▶ **Exercise**
Retype the material that follows, keeping every word as it is.

▶ **Data segment**
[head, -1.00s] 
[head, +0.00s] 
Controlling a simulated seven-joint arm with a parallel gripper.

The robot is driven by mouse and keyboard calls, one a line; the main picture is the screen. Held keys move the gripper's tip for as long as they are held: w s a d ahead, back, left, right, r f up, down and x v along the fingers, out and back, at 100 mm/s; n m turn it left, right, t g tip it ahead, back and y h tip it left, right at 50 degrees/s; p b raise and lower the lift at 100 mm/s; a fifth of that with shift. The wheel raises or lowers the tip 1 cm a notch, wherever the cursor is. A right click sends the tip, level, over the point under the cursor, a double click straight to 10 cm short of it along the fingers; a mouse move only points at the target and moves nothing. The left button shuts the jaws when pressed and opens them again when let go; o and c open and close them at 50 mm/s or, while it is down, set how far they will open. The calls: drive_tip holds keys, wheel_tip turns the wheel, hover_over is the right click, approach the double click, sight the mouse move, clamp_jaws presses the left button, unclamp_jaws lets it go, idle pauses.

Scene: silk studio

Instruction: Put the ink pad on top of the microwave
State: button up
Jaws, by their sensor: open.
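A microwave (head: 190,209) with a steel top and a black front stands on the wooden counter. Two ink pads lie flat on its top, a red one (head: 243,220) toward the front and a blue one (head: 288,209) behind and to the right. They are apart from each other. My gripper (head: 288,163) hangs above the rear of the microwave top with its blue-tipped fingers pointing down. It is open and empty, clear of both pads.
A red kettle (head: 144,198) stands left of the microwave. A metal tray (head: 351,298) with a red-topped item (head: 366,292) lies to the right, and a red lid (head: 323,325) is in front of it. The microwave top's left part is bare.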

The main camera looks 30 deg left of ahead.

▶ **Task solution**
[head, -1.00s] 
[head, +0.00s] 
Controlling a simulated seven-joint arm with a parallel gripper.

The robot is driven by mouse and keyboard calls, one a line; the main picture is the screen. Held keys move the gripper's tip for as long as they are held: w s a d ahead, back, left, right, r f up, down and x v along the fingers, out and back, at 100 mm/s; n m turn it left, right, t g tip it ahead, back and y h tip it left, right at 50 degrees/s; p b raise and lower the lift at 100 mm/s; a fifth of that with shift. The wheel raises or lowers the tip 1 cm a notch, wherever the cursor is. A right click sends the tip, level, over the point under the cursor, a double click straight to 10 cm short of it along the fingers; a mouse move only points at the target and moves nothing. The left button shuts the jaws when pressed and opens them again when let go; o and c open and close them at 50 mm/s or, while it is down, set how far they will open. The calls: drive_tip holds keys, wheel_tip turns the wheel, hover_over is the right click, approach the double click, sight the mouse move, clamp_jaws presses the left button, unclamp_jaws lets it go, idle pauses.

Scene: silk studio

Instruction: Put the ink pad on top of the microwave
State: button up
Jaws, by their sensor: open.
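A microwave (head: 190,209) with a steel top and a black front stands on the wooden counter. Two ink pads lie flat on its top, a red one (head: 243,220) toward the front and a blue one (head: 288,209) behind and to the right. They are apart from each other. My gripper (head: 288,163) hangs above the rear of the microwave top with its blue-tipped fingers pointing down. It is open and empty, clear of both pads.
A red kettle (head: 144,198) stands left of the microwave. A metal tray (head: 351,298) with a red-topped item (head: 366,292) lies to the right, and a red lid (head: 323,325) is in front of it. The microwave top's left part is bare.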

The main camera looks 30 deg left of ahead.

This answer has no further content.